[Begin Source records]

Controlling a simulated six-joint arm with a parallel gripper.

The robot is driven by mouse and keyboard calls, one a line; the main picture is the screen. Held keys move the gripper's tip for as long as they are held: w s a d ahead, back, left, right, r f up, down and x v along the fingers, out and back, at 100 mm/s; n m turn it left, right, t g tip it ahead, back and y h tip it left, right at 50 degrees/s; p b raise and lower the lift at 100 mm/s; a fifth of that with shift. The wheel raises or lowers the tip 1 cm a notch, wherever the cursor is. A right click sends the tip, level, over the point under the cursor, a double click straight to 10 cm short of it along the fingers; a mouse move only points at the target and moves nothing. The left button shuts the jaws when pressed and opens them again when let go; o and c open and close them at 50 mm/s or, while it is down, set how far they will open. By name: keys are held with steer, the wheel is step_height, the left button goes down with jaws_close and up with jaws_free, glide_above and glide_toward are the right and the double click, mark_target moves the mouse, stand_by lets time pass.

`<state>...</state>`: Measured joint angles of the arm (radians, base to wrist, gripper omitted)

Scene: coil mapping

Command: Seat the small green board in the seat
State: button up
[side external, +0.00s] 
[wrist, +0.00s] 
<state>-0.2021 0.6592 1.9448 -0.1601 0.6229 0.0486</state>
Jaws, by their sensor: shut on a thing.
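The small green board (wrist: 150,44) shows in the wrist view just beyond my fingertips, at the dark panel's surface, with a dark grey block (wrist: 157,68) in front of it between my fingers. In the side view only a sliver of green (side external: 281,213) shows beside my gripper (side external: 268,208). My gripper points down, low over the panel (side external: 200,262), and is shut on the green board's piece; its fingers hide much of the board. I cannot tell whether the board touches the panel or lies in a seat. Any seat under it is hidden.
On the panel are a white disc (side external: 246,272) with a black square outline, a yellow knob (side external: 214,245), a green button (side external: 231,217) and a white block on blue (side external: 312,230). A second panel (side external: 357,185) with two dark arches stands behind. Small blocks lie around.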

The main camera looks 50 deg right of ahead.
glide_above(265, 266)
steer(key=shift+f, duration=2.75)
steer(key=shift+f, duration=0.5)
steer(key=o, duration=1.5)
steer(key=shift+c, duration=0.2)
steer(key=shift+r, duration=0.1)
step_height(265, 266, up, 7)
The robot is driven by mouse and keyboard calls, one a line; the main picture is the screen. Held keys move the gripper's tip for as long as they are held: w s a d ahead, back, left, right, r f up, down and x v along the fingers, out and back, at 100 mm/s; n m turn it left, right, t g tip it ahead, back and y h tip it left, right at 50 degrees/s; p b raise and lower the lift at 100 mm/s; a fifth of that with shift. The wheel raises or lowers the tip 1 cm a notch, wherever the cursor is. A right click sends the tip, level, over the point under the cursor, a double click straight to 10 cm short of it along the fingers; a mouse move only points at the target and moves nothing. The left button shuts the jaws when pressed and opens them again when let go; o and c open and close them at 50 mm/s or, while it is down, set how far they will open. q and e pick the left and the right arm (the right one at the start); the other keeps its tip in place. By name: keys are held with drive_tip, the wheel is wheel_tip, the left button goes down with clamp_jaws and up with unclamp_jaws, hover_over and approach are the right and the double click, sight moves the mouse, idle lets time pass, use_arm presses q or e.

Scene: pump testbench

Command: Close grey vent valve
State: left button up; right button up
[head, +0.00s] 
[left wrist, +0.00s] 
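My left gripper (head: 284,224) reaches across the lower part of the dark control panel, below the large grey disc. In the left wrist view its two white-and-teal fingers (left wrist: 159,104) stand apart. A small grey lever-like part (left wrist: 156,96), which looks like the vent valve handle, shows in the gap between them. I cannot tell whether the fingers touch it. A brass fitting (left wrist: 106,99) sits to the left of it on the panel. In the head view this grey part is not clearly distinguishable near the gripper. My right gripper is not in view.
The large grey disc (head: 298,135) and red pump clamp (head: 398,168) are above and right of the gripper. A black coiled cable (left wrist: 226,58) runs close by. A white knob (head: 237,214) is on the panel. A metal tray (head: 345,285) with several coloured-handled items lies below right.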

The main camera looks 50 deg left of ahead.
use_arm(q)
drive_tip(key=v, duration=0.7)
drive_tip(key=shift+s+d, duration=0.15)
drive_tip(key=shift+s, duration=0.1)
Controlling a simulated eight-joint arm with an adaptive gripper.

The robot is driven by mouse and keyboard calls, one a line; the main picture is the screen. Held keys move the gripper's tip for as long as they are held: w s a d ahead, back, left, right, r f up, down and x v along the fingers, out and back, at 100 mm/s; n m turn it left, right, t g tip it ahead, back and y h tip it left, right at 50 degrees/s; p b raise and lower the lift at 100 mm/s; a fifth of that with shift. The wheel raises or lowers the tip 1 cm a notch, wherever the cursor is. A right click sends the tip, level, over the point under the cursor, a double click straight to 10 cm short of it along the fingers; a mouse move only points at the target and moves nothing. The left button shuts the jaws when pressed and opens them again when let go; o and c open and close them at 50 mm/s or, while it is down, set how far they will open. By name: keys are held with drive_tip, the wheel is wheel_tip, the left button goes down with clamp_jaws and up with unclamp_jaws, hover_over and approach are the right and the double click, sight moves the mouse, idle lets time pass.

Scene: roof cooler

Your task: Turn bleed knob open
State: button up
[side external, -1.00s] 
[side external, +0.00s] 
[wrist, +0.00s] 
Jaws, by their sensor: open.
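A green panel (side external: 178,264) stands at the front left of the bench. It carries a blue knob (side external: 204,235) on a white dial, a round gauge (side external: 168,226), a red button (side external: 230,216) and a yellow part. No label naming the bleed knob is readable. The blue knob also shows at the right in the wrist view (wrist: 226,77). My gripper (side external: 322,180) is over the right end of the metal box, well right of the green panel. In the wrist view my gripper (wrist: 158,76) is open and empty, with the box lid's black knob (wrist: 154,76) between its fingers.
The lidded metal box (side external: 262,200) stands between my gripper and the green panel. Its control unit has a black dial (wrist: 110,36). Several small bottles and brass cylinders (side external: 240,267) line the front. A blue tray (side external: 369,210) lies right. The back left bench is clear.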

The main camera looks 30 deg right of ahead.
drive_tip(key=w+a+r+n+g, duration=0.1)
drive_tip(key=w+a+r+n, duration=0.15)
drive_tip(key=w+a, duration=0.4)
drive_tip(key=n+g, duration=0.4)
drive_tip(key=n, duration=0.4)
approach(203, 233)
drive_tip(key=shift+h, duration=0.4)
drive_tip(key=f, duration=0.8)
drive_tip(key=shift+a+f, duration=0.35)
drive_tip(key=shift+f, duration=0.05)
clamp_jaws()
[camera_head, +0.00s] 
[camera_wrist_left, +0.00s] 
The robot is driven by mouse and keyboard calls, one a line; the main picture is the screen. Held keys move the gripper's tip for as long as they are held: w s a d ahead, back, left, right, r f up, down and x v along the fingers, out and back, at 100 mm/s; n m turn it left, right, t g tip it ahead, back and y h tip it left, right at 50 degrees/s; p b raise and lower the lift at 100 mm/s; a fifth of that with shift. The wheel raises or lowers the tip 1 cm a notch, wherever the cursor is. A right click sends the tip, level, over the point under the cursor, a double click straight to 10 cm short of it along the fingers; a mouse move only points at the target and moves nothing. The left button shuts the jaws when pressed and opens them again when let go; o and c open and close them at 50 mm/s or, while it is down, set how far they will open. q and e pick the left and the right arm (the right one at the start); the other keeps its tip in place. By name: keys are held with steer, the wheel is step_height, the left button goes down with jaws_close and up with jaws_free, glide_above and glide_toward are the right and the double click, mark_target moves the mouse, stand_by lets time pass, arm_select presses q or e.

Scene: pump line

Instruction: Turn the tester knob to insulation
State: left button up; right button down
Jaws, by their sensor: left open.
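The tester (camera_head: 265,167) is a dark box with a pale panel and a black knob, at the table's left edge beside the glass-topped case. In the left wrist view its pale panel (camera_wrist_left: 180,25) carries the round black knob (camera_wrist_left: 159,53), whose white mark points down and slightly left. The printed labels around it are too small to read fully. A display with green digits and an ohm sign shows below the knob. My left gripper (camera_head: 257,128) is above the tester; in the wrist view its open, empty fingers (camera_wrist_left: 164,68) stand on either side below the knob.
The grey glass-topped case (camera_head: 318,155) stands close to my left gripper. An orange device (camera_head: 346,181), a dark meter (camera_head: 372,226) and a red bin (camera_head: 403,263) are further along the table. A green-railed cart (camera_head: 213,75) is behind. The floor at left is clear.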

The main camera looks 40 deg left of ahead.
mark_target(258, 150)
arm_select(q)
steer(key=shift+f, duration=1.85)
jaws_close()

[End Source records]

Lines from the records above that hold "joint" are the ones to list.

Controlling a simulated six-joint arm with a parallel gripper.
`<state>...</state>`: Measured joint angles of the arm (radians, base to wrist, gripper omitted)
Controlling a simulated eight-joint arm with an adaptive gripper.

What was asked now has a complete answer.